Neil Diamond: “Solitary Man”
So…Neil Diamond. Where to begin? Who is/was this man? It seems there are/were several Neils, most of them not really my cup of tea. One could easily be forgiven for thinking of him only as the schlocky Vegas-style showman that he seemed to be for a good part of the ’70s (just look at the cover of Hot August Night for an example) and then the soft-rock (what an awful genre of music, if ever there was one) performer from there on (“You Don’t Bring Me Flowers,” anyone?). If you happened to think that he stopped recording after the ’80s, you’d be wrong: it seems he was putting out an album every couple of years or so, albums of mostly covers that very few people noticed and that did nothing to change anyone’s opinion of him. Only very recently, with a pair of albums (2005’s 12 Songs and 2008’s Home Before Dark) recorded with Rick Rubin, the man who also brought Johnny Cash to a new and younger audience in the ’90s, did Diamond release original music again that hinted that he had actually once been a good songwriter and still had the ability to be one.
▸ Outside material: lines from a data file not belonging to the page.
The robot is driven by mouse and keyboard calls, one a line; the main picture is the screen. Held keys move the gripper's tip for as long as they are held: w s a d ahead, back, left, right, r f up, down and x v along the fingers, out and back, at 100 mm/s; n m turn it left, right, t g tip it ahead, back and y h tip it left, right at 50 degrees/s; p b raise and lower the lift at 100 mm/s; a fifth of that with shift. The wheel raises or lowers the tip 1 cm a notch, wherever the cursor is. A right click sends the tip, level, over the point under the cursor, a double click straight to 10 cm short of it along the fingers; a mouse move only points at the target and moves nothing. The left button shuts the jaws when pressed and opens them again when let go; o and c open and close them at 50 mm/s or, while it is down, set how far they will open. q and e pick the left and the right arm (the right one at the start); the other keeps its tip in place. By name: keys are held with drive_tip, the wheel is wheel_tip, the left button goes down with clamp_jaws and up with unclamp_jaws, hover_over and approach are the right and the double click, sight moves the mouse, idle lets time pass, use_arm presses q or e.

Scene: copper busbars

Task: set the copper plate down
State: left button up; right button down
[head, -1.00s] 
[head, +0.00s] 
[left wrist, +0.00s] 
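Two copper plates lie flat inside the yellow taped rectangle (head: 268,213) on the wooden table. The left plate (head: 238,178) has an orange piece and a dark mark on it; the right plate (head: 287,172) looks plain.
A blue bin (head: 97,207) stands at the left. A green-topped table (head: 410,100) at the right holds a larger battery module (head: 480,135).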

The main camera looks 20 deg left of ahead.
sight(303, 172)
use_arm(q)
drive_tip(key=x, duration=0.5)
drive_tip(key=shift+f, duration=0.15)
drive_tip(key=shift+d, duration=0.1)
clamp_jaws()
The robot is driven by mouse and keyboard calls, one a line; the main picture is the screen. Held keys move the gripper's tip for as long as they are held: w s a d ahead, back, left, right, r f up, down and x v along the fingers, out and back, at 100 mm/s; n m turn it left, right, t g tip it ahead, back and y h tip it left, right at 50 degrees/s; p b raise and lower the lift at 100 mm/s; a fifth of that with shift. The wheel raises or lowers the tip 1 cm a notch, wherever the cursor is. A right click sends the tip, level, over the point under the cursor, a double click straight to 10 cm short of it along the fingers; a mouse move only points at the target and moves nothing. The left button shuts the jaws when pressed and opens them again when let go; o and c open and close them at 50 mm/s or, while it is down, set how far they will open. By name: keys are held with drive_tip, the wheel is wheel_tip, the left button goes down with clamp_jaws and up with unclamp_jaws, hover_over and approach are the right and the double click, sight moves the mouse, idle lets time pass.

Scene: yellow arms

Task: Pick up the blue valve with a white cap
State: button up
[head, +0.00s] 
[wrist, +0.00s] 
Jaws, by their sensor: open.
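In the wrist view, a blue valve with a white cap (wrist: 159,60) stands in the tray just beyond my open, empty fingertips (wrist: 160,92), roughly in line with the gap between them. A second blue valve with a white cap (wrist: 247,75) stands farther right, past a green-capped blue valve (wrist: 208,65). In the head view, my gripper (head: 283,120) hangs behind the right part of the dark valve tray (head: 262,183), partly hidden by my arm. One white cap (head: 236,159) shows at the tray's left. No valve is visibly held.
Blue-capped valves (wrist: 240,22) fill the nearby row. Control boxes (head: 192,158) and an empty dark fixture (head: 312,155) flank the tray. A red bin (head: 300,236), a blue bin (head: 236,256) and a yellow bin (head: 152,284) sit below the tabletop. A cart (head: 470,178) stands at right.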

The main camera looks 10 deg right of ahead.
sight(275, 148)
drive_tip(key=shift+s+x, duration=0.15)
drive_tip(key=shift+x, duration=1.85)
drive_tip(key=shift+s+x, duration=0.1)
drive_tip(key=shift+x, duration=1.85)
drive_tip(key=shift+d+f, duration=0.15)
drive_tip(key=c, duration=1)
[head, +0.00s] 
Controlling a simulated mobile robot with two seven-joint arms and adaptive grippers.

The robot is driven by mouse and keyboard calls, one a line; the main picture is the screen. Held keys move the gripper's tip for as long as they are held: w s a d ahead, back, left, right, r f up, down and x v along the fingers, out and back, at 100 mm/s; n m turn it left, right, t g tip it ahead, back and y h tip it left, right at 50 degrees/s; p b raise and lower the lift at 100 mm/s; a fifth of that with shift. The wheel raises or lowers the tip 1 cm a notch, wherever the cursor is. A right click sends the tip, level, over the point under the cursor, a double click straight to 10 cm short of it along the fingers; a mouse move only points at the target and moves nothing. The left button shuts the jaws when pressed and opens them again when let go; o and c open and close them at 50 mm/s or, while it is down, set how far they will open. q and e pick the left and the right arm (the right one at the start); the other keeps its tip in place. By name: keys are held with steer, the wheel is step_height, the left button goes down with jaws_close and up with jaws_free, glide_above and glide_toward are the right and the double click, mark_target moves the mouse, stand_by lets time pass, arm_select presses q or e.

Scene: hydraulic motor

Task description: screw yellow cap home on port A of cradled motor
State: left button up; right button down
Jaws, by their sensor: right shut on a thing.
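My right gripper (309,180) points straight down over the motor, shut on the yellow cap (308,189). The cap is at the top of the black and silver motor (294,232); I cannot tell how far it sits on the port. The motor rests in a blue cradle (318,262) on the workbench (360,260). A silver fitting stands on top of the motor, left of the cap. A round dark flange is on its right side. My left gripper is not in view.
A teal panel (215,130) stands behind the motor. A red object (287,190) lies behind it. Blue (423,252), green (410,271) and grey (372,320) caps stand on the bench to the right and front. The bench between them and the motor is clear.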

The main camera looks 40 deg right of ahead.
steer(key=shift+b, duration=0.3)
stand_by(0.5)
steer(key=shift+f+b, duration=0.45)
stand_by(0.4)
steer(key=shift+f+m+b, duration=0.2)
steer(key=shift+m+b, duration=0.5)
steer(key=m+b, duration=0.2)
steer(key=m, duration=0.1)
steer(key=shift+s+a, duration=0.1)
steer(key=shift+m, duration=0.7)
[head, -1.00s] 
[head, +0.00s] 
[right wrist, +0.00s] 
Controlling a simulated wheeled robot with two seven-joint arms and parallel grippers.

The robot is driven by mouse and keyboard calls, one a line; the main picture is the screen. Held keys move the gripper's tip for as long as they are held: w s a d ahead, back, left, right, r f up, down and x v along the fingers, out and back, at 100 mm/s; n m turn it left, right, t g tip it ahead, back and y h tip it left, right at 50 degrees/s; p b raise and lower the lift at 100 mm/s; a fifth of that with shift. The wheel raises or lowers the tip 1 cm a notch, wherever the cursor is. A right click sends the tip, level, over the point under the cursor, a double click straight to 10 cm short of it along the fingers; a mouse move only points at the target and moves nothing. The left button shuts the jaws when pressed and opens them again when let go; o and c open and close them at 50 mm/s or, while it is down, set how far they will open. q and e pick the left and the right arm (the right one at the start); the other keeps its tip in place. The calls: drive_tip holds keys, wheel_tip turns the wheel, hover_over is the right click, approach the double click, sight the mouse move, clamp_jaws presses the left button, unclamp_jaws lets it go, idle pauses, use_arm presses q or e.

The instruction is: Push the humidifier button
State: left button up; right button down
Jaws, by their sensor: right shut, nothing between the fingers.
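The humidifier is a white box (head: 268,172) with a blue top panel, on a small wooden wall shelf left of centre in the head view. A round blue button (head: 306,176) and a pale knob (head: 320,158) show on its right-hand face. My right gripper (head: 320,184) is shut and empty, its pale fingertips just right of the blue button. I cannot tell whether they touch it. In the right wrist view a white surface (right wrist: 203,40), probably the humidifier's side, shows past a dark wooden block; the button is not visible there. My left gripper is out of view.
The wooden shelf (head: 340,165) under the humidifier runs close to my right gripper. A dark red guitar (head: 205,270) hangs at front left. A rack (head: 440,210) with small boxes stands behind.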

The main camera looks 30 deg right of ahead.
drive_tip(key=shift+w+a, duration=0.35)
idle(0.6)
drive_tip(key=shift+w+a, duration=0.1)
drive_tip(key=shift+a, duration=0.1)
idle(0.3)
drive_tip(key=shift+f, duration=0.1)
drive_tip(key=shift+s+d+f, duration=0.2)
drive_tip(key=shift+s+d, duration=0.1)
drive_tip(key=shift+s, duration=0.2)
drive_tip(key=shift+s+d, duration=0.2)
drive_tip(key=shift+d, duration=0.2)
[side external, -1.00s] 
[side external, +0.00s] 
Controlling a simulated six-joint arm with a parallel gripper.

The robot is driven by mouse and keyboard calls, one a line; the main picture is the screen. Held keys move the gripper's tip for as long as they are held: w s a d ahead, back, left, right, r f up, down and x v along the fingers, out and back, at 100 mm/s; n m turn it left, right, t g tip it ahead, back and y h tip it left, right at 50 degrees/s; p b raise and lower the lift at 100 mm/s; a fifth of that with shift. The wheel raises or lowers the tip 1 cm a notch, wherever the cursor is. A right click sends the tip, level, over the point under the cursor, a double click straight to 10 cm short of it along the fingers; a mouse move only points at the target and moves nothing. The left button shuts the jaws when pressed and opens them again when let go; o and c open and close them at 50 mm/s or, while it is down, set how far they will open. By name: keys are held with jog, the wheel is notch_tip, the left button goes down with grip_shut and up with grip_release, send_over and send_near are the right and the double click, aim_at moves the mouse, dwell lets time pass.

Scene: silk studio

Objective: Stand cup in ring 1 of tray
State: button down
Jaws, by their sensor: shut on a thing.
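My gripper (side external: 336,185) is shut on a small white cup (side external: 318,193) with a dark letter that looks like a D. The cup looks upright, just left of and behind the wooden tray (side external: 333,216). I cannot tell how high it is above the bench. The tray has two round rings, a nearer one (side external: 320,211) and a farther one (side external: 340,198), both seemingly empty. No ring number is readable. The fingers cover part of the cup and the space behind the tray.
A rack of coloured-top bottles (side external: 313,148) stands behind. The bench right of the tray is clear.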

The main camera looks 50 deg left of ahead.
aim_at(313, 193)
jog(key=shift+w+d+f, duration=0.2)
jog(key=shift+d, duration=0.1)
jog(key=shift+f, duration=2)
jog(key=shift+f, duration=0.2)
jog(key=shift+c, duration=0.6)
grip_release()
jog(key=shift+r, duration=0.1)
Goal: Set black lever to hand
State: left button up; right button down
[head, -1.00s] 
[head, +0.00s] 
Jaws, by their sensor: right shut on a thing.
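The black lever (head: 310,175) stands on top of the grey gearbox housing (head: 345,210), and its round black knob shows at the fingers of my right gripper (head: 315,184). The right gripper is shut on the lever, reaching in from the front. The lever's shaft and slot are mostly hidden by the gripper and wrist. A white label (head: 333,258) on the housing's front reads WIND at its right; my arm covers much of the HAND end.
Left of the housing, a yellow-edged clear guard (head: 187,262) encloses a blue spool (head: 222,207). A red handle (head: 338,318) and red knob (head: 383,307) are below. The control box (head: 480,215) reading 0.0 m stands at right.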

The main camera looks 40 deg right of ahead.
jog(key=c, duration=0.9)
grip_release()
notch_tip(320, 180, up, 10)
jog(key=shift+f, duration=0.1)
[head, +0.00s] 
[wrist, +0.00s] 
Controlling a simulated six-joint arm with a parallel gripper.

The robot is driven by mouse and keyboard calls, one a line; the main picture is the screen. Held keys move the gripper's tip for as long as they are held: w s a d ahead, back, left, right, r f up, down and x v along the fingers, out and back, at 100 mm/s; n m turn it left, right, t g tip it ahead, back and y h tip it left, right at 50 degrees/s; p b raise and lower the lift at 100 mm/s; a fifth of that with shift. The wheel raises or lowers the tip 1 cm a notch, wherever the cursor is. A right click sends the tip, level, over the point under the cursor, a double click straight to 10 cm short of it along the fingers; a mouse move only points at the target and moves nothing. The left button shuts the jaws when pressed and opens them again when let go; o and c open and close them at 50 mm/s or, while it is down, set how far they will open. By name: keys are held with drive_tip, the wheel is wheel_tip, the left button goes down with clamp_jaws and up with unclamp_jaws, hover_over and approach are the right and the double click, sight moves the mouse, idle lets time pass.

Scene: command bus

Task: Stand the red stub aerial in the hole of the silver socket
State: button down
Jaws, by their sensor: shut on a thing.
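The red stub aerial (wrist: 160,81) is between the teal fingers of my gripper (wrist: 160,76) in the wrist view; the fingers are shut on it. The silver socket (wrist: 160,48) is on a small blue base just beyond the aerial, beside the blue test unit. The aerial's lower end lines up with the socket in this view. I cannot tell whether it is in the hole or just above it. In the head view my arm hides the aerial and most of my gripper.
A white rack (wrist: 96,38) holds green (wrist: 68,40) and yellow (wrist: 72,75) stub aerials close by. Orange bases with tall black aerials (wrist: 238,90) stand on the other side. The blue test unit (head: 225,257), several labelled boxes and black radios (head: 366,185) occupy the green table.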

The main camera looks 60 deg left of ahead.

So what is his best music? Sure, “Cracklin’ Rosie” is fine and all, but the really great stuff, the stuff that keeps me from ever being able to write Neil off, is his much more stripped-down and lean ’60s material, when he was still transforming himself from a behind-the-scenes Brill Building songwriter to a performer in his own right. He wrote and recorded a number of classic pop-rock songs from 1966 to 1968 that earned him his reputation: “Cherry, Cherry,” “Kentucky Woman,” “I’m a Believer” (yes, the one also covered around the same time by the Monkees), “Girl, You’ll Be a Woman Soon” (later covered with tongue firmly in cheek by Urge Overkill and heard on the “Pulp Fiction” soundtrack), “Red, Red Wine” (later covered by UB40), and a number of others, all collected on the fantastic 1983 compilation, Classics: The Early Years. The songs on this album alone cement him a place in the history of pop music. And of all those songs, the one that I consider his greatest is “Solitary Man,” his melancholy but spirited declaration of independence from relationships that are built on anything less than true love. In just two verses and a chorus, Diamond lays out the details and then lays down the law for the way things will be from here on out:
I’ve had it to here bein’ where love’s a small word
Part time thing, paper ring
I know it’s been done having one girl who loves you
Right or wrong, weak or strong
There’s an economy to this song that makes it deceivingly simple, yet I would argue that there are few songwriters who could have packed so much into so little, getting the point across with such elegant simplicity that leaves no doubt as to where his pain is coming from. All in a melody that underscores the mood of the lyrics, along with a dynamite chorus. It was one of Diamond’s earliest hits — the lead track on his 1966 debut album, The Feel of Neil Diamond — and, given his track record, it will no doubt always be one of his best.